I have fond memories of my days at Rutgers. I entered Rutgers as a freshman in the fall of 1970. I remember Van Morrison playing a free concert in “The Barn” (on College Ave) during freshman orientation. I also fondly remember playing basketball for hours in the Quad. (PS. Dr. Barchi –Put back up those hoops!). My passion for radio (see Why I Love Radio) came from working at WRSU, the Rutgers college radio station. Interestingly, though I grew up 20 miles from the New Brunswick campus in Springfield, NJ, I had never set foot on the campus prior to that freshman orientation. Unlike the marathon college trips we have done for our children (see The College Visit), I assumed I was going to Rutgers, applied and thankfully was admitted, and attended along with 10% of my high school class of males, as Rutgers was an all-male university in 1970. It would become a co-ed University in 1972 and I met my future wife, Beth Rosoff, a Rutgers student in 1974. I have several life long friends who also went to Rutgers. Moreover, the cost of my education was modest. The total cost of Rutgers– tuition, room and board- was $2000 annually. My dad had passed away during my sophomore year of high school and the VA Benefits had provided $2000 annually to each of his children for their college education. The math worked. Great value.

The main campus of Rutgers today is far different from the Rutgers College  of 1970. The old Rutgers University main campuses had a series of separate, distinct colleges—Rutgers, Livingston, Cook and Douglass. Each had separate departments and administrations—very inefficient. A few years ago these separate colleges were disbanded and the “new” Rutgers University was formed, with several residential campuses throughout the New Brunswick and Piscataway area. The town of New Brunswick is much improved from its downtrodden former self. Restaurants, stores, and shopping have replaced dilapidated buildings. Alas, the legendary Greasy Tony’s (”Where Extra Grease is Free”) is gone, though it exists in Arizona, but for the most part the town of New Brunswick is far nicer.

Rutgers has several issues however. Its “physical plant” particularly on College Avenue appears tired and is inferior to many other state universities. The geographic dispersion of the Livingston, Busch, College Avenue, Douglass, and Cook campuses in the New Brunswick/Piscataway area forces students to bus to the various campuses for classes. College Avenue in New Brunswick used to be the center of the university—now there is no real center—only equal parts.
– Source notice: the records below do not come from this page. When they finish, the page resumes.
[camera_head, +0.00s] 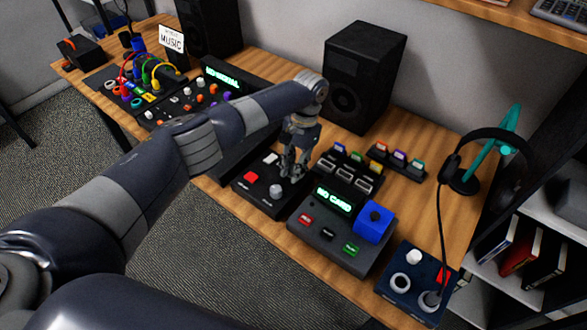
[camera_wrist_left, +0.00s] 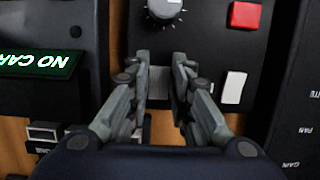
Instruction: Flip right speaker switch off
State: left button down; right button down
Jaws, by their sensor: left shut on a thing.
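The speaker control box (camera_head: 250,200) is a black box on the desk with a red button (camera_head: 250,177), a grey knob (camera_head: 275,191) and two pale switches. The left switch (camera_head: 270,158) stands free and also shows in the left wrist view (camera_wrist_left: 234,88). The right switch (camera_wrist_left: 158,85) lies between the fingers of my left gripper (camera_wrist_left: 160,80) and is partly covered by them. In the head view my left gripper (camera_head: 292,172) points down onto the box's right rear corner and hides that switch. Its fingers are shut on the switch. My right gripper is not in view.
A card device with a "NO CARD" display (camera_head: 335,200) and blue block (camera_head: 374,222) stands close right of the box. The right speaker (camera_head: 364,75) stands behind. A mixer (camera_head: 205,95) is left. A headphone stand (camera_head: 500,140) is far right.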

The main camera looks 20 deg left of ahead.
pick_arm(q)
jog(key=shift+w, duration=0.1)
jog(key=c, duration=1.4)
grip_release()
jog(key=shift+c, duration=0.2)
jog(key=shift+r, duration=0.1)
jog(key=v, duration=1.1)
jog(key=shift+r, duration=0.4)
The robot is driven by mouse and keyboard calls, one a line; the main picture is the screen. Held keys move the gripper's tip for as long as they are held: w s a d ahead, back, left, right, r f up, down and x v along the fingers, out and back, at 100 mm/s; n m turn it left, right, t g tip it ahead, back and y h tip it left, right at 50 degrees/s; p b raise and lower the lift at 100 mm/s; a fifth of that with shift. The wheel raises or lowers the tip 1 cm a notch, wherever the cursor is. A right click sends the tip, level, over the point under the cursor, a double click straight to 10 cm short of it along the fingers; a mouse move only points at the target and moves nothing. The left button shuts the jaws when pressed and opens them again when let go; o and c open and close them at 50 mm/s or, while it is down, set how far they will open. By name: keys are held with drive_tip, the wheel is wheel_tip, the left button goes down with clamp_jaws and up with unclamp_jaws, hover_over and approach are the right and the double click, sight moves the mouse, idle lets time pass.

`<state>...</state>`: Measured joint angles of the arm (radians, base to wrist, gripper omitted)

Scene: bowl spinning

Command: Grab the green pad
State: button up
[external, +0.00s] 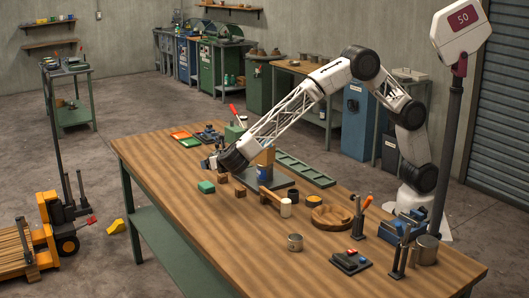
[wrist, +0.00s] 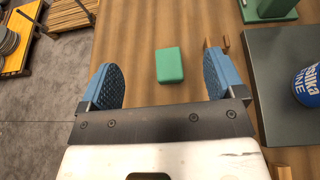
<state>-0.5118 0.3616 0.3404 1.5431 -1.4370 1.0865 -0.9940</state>
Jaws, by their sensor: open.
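The green pad (wrist: 169,65) is a small rounded block lying on the wooden table. In the wrist view it lies ahead of my gripper (wrist: 160,78), between the lines of the two blue ribbed fingers and nearer the right one. The fingers are wide apart with nothing between them touching. In the external view the green pad (external: 206,187) lies on the table just left of and below my gripper (external: 216,163). The fingertips are hard to make out there.
A dark plate (wrist: 284,75) with a blue can (wrist: 308,86) is right of the fingers. Small brown blocks (external: 239,191) lie near the pad. A wooden bowl (external: 332,216) and a metal can (external: 295,242) stand farther right. The table's front left area is clear.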

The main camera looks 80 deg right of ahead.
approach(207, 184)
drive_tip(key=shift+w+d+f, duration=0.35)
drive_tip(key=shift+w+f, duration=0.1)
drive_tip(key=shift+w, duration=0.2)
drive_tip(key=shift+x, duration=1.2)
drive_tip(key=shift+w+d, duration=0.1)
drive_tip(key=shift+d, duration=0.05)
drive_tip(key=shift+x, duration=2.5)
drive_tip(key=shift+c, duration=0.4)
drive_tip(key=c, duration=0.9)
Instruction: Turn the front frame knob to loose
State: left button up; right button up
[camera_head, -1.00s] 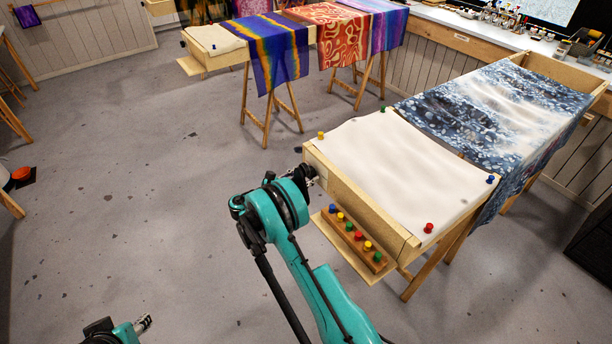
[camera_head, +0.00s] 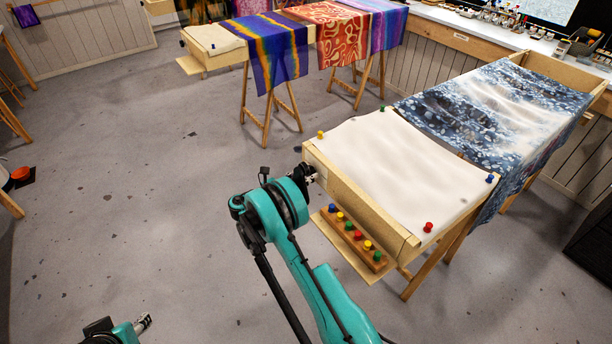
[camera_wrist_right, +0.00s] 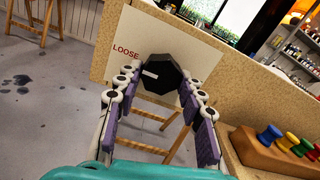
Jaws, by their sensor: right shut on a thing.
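The front frame knob (camera_wrist_right: 170,78) is a black faceted knob on the end board of the near frame (camera_head: 360,200). The right wrist view shows its white pointer mark on the left side, toward the red word LOOSE (camera_wrist_right: 126,50). My right gripper (camera_wrist_right: 158,82) is shut on the knob, with one finger on each side. In the head view my right gripper (camera_head: 309,174) is at the frame's left end, and the knob is mostly hidden there. My left gripper (camera_head: 145,321) is low at the left, far from the frame; its jaw opening is unclear.
A wooden block of coloured pins (camera_head: 354,236) sits on a shelf below the frame's near side, close to my right arm. White silk (camera_head: 390,160) is pinned on the frame. Another frame with bright silks (camera_head: 270,50) stands behind.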

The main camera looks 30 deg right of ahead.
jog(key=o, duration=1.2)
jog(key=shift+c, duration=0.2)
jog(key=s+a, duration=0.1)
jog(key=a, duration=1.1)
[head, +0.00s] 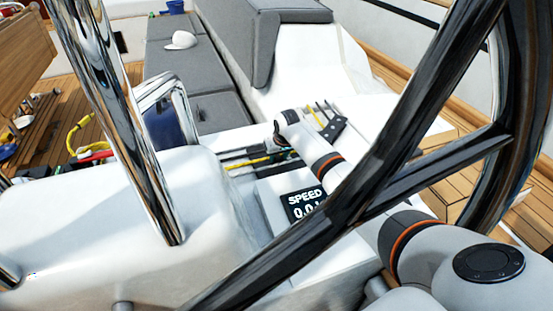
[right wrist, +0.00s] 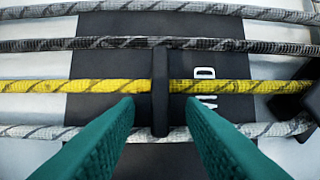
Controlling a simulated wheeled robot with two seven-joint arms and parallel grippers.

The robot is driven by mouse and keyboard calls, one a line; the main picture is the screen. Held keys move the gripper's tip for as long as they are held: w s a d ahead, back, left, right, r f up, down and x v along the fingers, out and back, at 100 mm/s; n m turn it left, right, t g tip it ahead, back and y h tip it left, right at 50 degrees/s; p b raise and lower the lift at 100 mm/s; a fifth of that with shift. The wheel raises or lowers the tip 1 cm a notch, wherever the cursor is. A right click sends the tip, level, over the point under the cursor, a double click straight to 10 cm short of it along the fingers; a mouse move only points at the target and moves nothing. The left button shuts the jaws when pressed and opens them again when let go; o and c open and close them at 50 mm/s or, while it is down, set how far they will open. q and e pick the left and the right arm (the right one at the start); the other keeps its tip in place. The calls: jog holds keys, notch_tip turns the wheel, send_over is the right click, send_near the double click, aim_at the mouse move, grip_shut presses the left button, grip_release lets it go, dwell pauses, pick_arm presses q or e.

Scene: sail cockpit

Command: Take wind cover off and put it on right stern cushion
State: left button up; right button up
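In the right wrist view a black panel (right wrist: 100,64) with white letters, partly hidden by ropes, lies under the lines; the letters may belong to "WIND", so it may be the wind cover. A raised black bar (right wrist: 160,65) stands over it, crossing the yellow rope. My right gripper (right wrist: 160,106) is open, its green fingers either side of the bar's lower end, not visibly touching it. In the head view its arm reaches past the wheel to the ropes. Grey cushions (head: 181,76) line the bench behind; I cannot tell which is the right stern one. My left gripper is not visible.
The black steering wheel (head: 435,85) crosses in front of my right arm. A speed display (head: 303,204) sits below the ropes (head: 262,160). A chrome post (head: 118,110) rises at left. A white cap (head: 181,40) and a blue cup (head: 175,7) stand on the bench.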

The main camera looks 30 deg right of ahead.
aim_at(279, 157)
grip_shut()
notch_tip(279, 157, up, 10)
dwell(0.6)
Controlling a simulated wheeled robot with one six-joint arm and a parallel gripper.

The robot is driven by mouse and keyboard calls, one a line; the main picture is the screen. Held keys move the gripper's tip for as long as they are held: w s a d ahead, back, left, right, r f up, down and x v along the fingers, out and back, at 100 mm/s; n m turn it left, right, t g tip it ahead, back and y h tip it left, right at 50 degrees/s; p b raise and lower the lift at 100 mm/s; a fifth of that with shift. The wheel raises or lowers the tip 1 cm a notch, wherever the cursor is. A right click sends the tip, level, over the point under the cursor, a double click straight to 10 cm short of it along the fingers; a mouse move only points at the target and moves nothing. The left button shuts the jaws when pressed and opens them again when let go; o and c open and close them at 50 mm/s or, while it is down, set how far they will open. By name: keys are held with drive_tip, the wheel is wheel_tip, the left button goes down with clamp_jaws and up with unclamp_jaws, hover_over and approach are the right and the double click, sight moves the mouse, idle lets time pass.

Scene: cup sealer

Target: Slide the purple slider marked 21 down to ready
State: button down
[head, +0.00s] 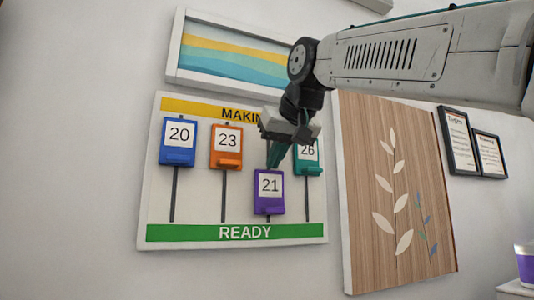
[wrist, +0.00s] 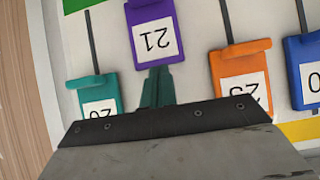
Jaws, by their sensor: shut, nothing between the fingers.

Beyond these issues, New Jersey’s financial issues make it difficult for the state to maintain a level of funding that its state university deserves. I also knew first hand what the “RU Screw” meant. I was often frustrated as a student in the 70s by what I will kindly now call “administrative inefficiency”. As with many New Jersey institutions, Rutgers is not as respected as its academics warrant. However, interestingly, the further the distance from Rutgers the better the image of the university. The university’s marketing has been weak and the connection of its alumni to their alma mater could be far stronger.

Yet to know Rutgers is to respect it. Its student body is large and diverse. Rutgers students are largely smart, high achievers from middle class New Jersey families. Disappointingly, our children did not choose to attend Rutgers despite being admitted. Even bribing them with an unlimited allowance for meals at Old Man Rafferty’s, with their world class tomato basil soup, could not swing their decision.

But I am glad I attended the university and proud to be an alum. Moreover, I am pleased with the current direction in athletics, academics, and overall structure. The future is bright for dear old Rutgers, at least I hope so.

Ooh rah, ooh rah, Rutgers, rah.

Epilogue: The loss to Louisville, a game that was within reach, stings. But my pride in Rutgers remains.